Nederland komt internationale verdragen niet na waardoor honderden nazi’s ongestraft zijn gebleven. Dit falen wordt afgeschoven op de schouders van hen die het meest hebben geleden.
Al vijf jaar procedeert Stichting Onderzoek Oorlogsmisdaden tegen de Nederlandse Staat om het Centraal Archief Bijzondere Rechtspleging (CABR) te openen voor nabestaanden. In het CABR, ondergebracht bij het Nationaal Archief in Den Haag, liggen de dossiers van circa 162.000 Nederlanders die na de Tweede Wereldoorlog zijn gearresteerd voor hulp aan de Duitse bezetter.
Koningin Wilhelmina beloofde in een radiorede op 10 mei 1941 dat voor deze ‘verraders in een vrij Nederland’ geen plaats zou zijn. Echter, ze zijn gewoon in Nederland blijven wonen en aldus ontsprongen duizenden de dans.
De veroordeling van kampbewaker John Demjanjuk in München in 2011 opent een nieuwe mogelijkheid van vervolging van nog ongestrafte kampbewakers in Nederland. Maar hun strafdossiers liggen in het ontoegankelijke CABR. De Nederlandse overheid stelt dat de bescherming van de privacy van de oorlogsmisdadigers en ‘politieke delinquenten’ boven internationale verdragen als de Geneefse Conventies en het Genocide Verdrag staat.

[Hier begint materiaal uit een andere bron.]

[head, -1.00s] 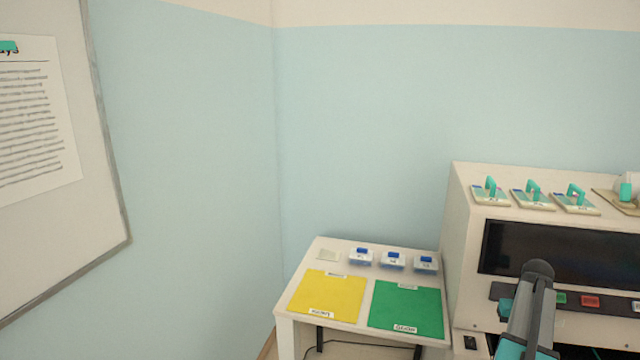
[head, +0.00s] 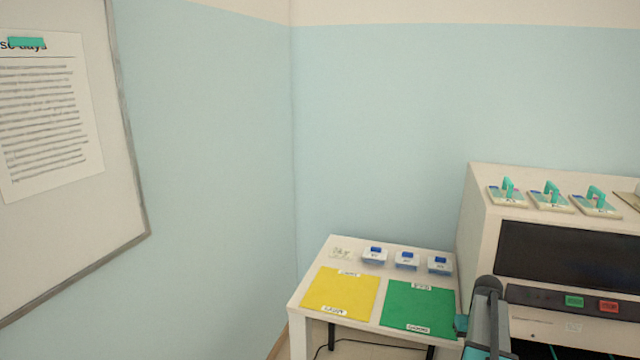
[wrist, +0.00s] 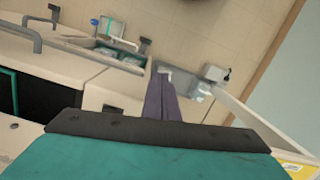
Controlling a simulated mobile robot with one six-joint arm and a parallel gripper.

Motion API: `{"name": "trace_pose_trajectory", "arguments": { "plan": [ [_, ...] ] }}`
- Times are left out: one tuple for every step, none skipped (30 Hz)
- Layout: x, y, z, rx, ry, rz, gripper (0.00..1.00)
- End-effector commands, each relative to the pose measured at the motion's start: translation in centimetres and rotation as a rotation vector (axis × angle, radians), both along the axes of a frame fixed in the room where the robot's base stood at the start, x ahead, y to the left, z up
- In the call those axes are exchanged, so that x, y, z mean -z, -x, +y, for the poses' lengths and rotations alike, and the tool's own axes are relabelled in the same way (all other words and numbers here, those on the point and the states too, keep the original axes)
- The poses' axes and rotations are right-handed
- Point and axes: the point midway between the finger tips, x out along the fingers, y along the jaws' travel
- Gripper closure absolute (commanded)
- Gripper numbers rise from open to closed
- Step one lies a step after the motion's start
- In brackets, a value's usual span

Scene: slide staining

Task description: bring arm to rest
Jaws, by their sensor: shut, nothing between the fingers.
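My gripper (wrist: 163,78) shows in the wrist view as two dark purple-grey fingers lying side by side. They are shut with nothing between them. Behind the fingertips are a pale counter and a tiled wall, apart from the gripper. In the head view my grey and teal arm (head: 486,320) rises at the lower right, in front of the white machine. The gripper itself cannot be made out there.
A white side table (head: 297,310) bears a yellow mat (head: 340,292), a green mat (head: 420,307) and several small items. The white machine (head: 480,215) stands right of it, with teal-handled racks on top. A whiteboard (head: 125,190) hangs at left.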

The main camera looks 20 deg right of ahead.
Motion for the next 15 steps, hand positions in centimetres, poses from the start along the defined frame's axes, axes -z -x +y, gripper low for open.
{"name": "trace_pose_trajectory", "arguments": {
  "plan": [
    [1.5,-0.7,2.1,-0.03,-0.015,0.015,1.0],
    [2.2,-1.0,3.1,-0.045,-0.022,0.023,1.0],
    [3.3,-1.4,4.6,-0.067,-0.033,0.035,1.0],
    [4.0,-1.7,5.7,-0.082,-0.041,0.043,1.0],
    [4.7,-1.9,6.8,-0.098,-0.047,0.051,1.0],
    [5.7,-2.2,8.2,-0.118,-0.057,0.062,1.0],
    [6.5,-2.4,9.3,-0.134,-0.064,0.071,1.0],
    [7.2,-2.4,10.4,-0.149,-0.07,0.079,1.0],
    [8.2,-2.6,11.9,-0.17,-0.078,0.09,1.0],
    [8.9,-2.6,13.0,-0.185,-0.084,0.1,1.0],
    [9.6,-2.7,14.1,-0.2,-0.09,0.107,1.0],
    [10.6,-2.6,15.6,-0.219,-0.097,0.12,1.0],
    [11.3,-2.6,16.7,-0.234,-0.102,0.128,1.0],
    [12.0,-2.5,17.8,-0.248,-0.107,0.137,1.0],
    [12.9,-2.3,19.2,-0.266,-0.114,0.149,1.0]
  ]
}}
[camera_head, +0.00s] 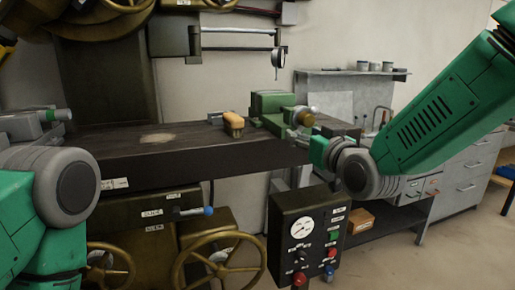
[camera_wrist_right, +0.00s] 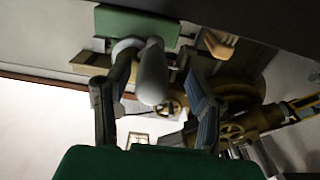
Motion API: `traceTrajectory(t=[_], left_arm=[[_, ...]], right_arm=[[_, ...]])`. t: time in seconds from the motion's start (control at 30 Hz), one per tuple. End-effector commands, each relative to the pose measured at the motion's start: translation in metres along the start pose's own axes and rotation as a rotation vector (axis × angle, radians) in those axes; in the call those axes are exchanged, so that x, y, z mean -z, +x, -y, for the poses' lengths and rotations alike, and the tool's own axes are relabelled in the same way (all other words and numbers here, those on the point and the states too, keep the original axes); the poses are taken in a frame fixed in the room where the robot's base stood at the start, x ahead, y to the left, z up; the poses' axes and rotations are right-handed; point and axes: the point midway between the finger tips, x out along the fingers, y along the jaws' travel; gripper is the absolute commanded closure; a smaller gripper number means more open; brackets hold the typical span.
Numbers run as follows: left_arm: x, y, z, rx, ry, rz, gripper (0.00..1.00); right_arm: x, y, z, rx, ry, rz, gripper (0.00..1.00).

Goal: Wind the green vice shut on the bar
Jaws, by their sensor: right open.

Wanneer dit verweer voor de rechtbank geen stand houdt, gooit de Staat het over een andere boeg en representeert de Stichting in haar ogen de slachtoffers niet. Zelfs wanneer het Simon Wiesenthal Centrum in Jeruzalem en het Opperrabbinaat voor Nederland en een aantal nabestaanden het tegenovergestelde bewijzen, houden ministers Ferd Grapperhaus van J&V en Arie Slob van OC&W in april 2020 de opening van de archiefstukken nog steeds krampachtig tegen. Nabestaanden moeten blijven procederen tegen de Staat cq Rijksarchivaris om nazi’s die medeverantwoordelijkheid dragen voor de moord op familieleden op te sporen.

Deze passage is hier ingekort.